» **Given material**

* begin *

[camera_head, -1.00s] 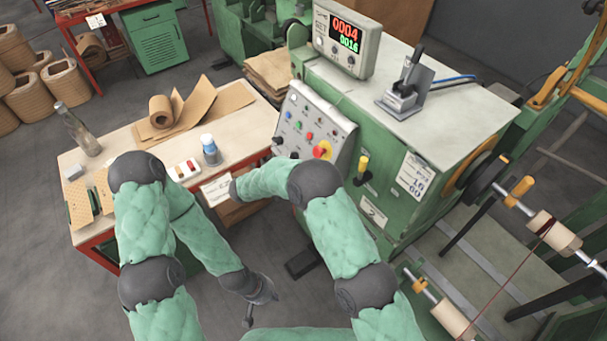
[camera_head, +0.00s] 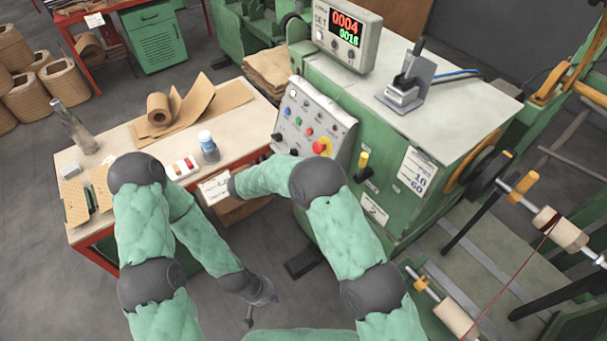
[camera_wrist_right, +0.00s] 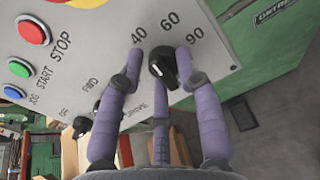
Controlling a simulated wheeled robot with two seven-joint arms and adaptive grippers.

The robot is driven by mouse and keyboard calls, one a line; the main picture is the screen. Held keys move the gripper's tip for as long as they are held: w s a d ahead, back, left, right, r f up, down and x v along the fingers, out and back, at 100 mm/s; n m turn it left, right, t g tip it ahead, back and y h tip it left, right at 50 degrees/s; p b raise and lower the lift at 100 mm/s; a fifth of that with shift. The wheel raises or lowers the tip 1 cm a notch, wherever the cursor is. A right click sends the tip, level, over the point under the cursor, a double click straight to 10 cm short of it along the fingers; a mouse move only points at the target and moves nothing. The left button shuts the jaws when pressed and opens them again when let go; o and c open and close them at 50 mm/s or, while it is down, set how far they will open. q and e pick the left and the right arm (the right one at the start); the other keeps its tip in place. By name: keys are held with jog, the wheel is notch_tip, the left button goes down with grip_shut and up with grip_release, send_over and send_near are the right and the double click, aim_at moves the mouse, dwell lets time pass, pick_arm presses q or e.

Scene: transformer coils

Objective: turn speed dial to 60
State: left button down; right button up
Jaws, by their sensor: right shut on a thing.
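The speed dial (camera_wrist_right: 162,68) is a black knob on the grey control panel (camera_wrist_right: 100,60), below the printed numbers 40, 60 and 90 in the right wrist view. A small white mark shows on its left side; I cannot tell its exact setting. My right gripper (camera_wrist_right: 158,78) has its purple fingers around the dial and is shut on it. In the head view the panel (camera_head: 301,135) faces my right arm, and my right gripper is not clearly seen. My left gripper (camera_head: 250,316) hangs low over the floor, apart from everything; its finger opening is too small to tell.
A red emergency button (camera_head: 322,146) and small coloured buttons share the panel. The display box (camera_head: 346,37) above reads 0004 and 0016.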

* end *

Print out the whole of the material word for word, without pictures.

» **Answer in full**
[camera_head, -1.00s] 
[camera_head, +0.00s] 
[camera_wrist_right, +0.00s] 
Controlling a simulated wheeled robot with two seven-joint arms and adaptive grippers.

The robot is driven by mouse and keyboard calls, one a line; the main picture is the screen. Held keys move the gripper's tip for as long as they are held: w s a d ahead, back, left, right, r f up, down and x v along the fingers, out and back, at 100 mm/s; n m turn it left, right, t g tip it ahead, back and y h tip it left, right at 50 degrees/s; p b raise and lower the lift at 100 mm/s; a fifth of that with shift. The wheel raises or lowers the tip 1 cm a notch, wherever the cursor is. A right click sends the tip, level, over the point under the cursor, a double click straight to 10 cm short of it along the fingers; a mouse move only points at the target and moves nothing. The left button shuts the jaws when pressed and opens them again when let go; o and c open and close them at 50 mm/s or, while it is down, set how far they will open. q and e pick the left and the right arm (the right one at the start); the other keeps its tip in place. By name: keys are held with jog, the wheel is notch_tip, the left button goes down with grip_shut and up with grip_release, send_over and send_near are the right and the double click, aim_at moves the mouse, dwell lets time pass, pick_arm presses q or e.

Scene: transformer coils

Objective: turn speed dial to 60
State: left button down; right button up
Jaws, by their sensor: right shut on a thing.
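The speed dial (camera_wrist_right: 162,68) is a black knob on the grey control panel (camera_wrist_right: 100,60), below the printed numbers 40, 60 and 90 in the right wrist view. A small white mark shows on its left side; I cannot tell its exact setting. My right gripper (camera_wrist_right: 158,78) has its purple fingers around the dial and is shut on it. In the head view the panel (camera_head: 301,135) faces my right arm, and my right gripper is not clearly seen. My left gripper (camera_head: 250,316) hangs low over the floor, apart from everything; its finger opening is too small to tell.
A red emergency button (camera_head: 322,146) and small coloured buttons share the panel. The display box (camera_head: 346,37) above reads 0004 and 0016.

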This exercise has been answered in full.